* **What you have to do**
Return the whole listing exactly as it stands.

— start of Data shown —

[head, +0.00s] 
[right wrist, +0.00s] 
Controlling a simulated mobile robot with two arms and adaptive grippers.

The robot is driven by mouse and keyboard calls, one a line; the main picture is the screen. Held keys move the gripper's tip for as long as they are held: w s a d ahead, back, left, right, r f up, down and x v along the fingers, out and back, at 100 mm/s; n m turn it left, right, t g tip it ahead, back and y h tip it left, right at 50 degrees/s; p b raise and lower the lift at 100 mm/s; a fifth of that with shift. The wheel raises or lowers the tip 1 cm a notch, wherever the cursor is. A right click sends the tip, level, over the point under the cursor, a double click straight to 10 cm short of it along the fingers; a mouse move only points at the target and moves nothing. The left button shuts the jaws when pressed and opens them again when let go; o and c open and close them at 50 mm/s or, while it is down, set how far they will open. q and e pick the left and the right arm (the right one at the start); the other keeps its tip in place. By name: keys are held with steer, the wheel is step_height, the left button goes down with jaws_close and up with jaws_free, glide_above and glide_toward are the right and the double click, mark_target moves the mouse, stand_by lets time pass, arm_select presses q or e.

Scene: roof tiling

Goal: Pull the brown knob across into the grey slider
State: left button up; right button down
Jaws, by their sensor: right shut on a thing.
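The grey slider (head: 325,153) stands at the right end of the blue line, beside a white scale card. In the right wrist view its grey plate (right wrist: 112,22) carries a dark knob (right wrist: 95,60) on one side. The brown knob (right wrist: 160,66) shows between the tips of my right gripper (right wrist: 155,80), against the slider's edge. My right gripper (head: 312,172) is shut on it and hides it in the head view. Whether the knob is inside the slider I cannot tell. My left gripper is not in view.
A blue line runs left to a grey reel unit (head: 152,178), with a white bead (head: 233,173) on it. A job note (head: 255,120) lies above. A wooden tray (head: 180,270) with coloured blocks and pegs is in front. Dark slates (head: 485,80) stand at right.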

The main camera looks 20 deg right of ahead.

— end of Data shown —

* **Problem solution**
[head, +0.00s] 
[right wrist, +0.00s] 
Controlling a simulated mobile robot with two arms and adaptive grippers.

The robot is driven by mouse and keyboard calls, one a line; the main picture is the screen. Held keys move the gripper's tip for as long as they are held: w s a d ahead, back, left, right, r f up, down and x v along the fingers, out and back, at 100 mm/s; n m turn it left, right, t g tip it ahead, back and y h tip it left, right at 50 degrees/s; p b raise and lower the lift at 100 mm/s; a fifth of that with shift. The wheel raises or lowers the tip 1 cm a notch, wherever the cursor is. A right click sends the tip, level, over the point under the cursor, a double click straight to 10 cm short of it along the fingers; a mouse move only points at the target and moves nothing. The left button shuts the jaws when pressed and opens them again when let go; o and c open and close them at 50 mm/s or, while it is down, set how far they will open. q and e pick the left and the right arm (the right one at the start); the other keeps its tip in place. By name: keys are held with steer, the wheel is step_height, the left button goes down with jaws_close and up with jaws_free, glide_above and glide_toward are the right and the double click, mark_target moves the mouse, stand_by lets time pass, arm_select presses q or e.

Scene: roof tiling

Goal: Pull the brown knob across into the grey slider
State: left button up; right button down
Jaws, by their sensor: right shut on a thing.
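The grey slider (head: 325,153) stands at the right end of the blue line, beside a white scale card. In the right wrist view its grey plate (right wrist: 112,22) carries a dark knob (right wrist: 95,60) on one side. The brown knob (right wrist: 160,66) shows between the tips of my right gripper (right wrist: 155,80), against the slider's edge. My right gripper (head: 312,172) is shut on it and hides it in the head view. Whether the knob is inside the slider I cannot tell. My left gripper is not in view.
A blue line runs left to a grey reel unit (head: 152,178), with a white bead (head: 233,173) on it. A job note (head: 255,120) lies above. A wooden tray (head: 180,270) with coloured blocks and pegs is in front. Dark slates (head: 485,80) stand at right.

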The main camera looks 20 deg right of ahead.

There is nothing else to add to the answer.